By what objective standard do you call a thing truly bizarre? Or are you describing your personal taste?
You don’t think that someone believing that prayer will make someone feel better after they are dead is bizarre? Tony refuses to suggest how this could work. Maybe you could explain this:

You have been sick. In serious pain. You are better now, but you remember being in pain. Then somebody prays for you, after you recover. Tony is saying that, assuming the prayer works, you will have suffered less. What on earth do you remember now?

Now how would you describe that? Entirely natural? A little odd? Surreal? Pythonesque? I vote bizarre.
 
Not only is it bizarre, it sounds like tony is making this up as he goes along. Thankfully his ideas on this do not represent official Catholic teaching (I hope).
 
And according to you, that will make them suffer less before they died. Utterly bizarre…
That remark of yours comes as no surprise because according to you all prayer is bizarre. I find far more bizarre your faith in the blind Goddess who doesn’t even know what she’s doing but succeeds in giving birth to great saints, artists, scientists and philosophers. According to Jacques Monod, her lover was Necessity but in spite of his Nobel Prize he had his doubts. He obviously didn’t like the thought of his prodigious intellect being derived from their undignified primeval soup… Can you blame him? 😉
 
Not only is it bizarre, it sounds like tony is making this up as he goes along.
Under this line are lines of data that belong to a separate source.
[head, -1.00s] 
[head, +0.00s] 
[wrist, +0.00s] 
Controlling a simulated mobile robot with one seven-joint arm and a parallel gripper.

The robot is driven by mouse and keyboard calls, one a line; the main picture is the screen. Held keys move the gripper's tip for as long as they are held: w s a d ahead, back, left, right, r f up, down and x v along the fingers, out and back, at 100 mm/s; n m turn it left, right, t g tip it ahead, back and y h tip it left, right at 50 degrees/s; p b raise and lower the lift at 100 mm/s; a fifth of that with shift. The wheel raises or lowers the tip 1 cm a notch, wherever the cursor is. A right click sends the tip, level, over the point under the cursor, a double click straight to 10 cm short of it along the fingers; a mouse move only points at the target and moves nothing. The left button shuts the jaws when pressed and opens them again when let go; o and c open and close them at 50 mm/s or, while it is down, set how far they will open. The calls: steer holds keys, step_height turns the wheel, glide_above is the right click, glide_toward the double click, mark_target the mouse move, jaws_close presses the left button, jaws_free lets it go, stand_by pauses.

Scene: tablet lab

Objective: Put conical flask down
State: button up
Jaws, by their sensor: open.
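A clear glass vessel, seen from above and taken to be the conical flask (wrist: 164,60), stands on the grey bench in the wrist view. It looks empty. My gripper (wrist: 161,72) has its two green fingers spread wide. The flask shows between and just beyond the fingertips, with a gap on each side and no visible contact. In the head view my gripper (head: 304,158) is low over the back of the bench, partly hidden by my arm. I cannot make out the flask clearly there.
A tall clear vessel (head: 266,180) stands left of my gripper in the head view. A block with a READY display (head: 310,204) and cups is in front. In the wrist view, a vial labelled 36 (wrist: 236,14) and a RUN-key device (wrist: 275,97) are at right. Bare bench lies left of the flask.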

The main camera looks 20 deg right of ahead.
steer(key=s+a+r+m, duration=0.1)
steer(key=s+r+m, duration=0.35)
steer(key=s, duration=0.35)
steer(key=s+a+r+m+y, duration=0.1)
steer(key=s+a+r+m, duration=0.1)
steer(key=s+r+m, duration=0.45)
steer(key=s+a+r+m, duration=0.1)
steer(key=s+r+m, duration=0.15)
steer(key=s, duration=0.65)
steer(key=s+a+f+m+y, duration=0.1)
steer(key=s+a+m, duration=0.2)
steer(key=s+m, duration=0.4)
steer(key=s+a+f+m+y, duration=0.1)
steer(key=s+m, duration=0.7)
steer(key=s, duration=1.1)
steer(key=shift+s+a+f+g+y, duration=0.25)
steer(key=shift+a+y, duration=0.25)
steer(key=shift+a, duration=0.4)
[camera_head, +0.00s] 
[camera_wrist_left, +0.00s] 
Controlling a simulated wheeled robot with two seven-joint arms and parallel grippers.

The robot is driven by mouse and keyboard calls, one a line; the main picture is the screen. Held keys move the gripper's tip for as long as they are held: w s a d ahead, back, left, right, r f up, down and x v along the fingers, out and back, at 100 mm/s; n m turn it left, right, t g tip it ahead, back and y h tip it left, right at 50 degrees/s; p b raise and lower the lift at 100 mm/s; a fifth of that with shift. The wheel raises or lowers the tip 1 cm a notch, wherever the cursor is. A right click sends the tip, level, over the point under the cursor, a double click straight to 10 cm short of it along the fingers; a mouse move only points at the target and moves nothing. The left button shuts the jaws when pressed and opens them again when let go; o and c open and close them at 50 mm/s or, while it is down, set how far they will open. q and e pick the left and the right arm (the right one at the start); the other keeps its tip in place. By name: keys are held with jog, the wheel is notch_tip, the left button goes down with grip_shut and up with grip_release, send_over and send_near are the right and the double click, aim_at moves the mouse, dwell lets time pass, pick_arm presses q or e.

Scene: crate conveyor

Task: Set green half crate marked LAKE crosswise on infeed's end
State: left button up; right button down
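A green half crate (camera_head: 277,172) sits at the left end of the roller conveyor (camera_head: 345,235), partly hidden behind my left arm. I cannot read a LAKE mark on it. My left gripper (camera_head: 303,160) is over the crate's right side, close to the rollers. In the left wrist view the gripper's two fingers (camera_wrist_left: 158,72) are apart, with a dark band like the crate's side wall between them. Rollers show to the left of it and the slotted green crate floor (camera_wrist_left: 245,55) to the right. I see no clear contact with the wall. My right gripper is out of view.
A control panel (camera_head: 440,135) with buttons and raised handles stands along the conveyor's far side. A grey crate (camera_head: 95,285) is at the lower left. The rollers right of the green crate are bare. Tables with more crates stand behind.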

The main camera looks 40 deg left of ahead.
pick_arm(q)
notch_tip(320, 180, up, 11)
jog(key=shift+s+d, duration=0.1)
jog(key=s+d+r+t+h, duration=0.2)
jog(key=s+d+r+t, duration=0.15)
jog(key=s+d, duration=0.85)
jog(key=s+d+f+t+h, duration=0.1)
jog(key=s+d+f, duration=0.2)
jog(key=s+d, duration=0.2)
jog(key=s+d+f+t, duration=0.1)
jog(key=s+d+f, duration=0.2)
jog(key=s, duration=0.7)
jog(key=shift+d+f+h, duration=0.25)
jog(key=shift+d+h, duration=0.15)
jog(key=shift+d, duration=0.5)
Thankfully his ideas on this do not represent official Catholic teaching (I hope).
You hope Catholics don’t pray for their deceased relatives?No wonder you’re unsure about the teaching of the Church! 🙂
 
That remark of yours comes as no surprise because according to you all prayer is bizarre.
So let’s assume for the purpose of this discussion that prayer works. You remember being in pain after recovering from an illness. According to you, prayer after you have recovered will lessen the pain that you have already experienced. What do you remember, Tony?

And please, no comments about materialism and senseless molecules and such. Just answer the question if you could.
 
You don’t think that someone believing that prayer will make someone feel better after they are dead is bizarre?.
Did he really say that? What do you mean by dead?

What do you mean by bizarre? Out of the ordinary spectrum of human experience?

God is outside of time and so it is not hard to imagine in that context how a prayer after the fact might actually influence events before the fact. But this is speculative.
 
You hope Catholics don’t pray for their deceased relatives?No wonder you’re unsure about the teaching of the Church!
I have no idea who they are but the fact remains that Catholics pray for their relatives who have died - which implies that the efficacy of prayer is not restricted to the present and the future. God’s power and love is not so parochial: it embraces the whole of Creation from start to finish. There is a very good book by J B Philips online: helodermatous.netfast.org/your-god-is-too-small-pdf-epub/
 
Did he really say that? What do you mean by dead?

What do you mean by bizarre? Out of the ordinary spectrum of human experience?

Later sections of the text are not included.